--- start Data records ---
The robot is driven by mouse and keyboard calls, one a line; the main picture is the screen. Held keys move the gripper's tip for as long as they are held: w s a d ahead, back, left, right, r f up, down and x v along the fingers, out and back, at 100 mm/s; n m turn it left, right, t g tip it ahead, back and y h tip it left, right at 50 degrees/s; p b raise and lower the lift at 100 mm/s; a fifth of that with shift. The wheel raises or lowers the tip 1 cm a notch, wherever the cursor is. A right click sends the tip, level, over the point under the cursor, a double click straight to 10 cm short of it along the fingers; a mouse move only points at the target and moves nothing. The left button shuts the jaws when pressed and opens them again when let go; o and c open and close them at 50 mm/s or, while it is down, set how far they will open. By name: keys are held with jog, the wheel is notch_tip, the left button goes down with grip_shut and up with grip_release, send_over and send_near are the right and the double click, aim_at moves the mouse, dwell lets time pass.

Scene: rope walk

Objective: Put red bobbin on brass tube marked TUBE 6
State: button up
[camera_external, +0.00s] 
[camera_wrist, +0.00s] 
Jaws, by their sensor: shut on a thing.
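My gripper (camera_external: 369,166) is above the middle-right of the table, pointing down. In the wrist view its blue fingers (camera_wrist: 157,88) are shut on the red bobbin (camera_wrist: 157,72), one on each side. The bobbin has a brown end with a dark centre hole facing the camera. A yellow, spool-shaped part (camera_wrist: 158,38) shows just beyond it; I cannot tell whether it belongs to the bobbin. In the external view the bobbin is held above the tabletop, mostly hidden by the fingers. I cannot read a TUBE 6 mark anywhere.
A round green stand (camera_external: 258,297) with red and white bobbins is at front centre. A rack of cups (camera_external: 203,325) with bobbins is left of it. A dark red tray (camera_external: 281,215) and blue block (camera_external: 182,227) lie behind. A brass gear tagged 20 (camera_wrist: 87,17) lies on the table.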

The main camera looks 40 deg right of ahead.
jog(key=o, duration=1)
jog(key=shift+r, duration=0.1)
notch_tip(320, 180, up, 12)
--- end Data records ---
--- start Data records ---
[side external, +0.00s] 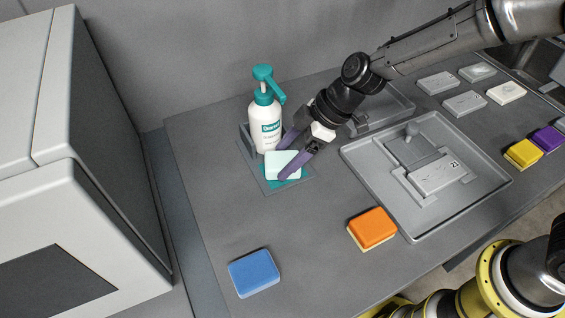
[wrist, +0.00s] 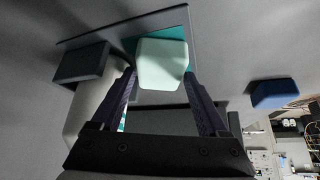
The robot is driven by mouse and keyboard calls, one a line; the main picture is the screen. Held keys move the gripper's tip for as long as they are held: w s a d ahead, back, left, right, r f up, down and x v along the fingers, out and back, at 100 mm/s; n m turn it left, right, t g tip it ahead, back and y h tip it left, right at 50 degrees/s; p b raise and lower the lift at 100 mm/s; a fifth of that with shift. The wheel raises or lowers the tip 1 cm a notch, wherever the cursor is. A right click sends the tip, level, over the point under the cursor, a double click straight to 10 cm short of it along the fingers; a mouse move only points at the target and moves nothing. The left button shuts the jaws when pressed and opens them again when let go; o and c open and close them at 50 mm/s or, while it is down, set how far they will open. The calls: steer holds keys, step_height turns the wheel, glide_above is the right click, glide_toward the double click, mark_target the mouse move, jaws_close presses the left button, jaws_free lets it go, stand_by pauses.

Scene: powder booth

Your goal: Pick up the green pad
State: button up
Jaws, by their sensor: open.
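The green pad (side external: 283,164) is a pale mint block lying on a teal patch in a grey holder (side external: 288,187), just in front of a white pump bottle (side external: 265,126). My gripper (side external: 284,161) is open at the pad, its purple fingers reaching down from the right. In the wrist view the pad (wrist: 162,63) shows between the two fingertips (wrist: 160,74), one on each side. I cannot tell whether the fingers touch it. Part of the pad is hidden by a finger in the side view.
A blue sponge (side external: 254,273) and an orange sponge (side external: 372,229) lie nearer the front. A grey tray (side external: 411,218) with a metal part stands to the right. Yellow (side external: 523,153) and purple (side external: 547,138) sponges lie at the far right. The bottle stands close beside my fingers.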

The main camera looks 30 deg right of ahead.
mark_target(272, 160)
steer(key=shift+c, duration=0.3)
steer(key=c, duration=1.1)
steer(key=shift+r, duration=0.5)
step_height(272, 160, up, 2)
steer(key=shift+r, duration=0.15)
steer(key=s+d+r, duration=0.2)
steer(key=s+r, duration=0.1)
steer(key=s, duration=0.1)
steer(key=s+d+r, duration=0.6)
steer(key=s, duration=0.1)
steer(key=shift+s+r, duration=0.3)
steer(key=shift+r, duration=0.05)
--- end Data records ---
▸ **Exercise requirements**
Transcribe precisely the lines between the one that contains "Objective: Put red" and the one that contains "[camera_wrist, +0.00s]", counting those two lines as part of the range.

▸ **Answer to this exercise**
Objective: Put red bobbin on brass tube marked TUBE 6
State: button up
[camera_external, +0.00s] 
[camera_wrist, +0.00s] 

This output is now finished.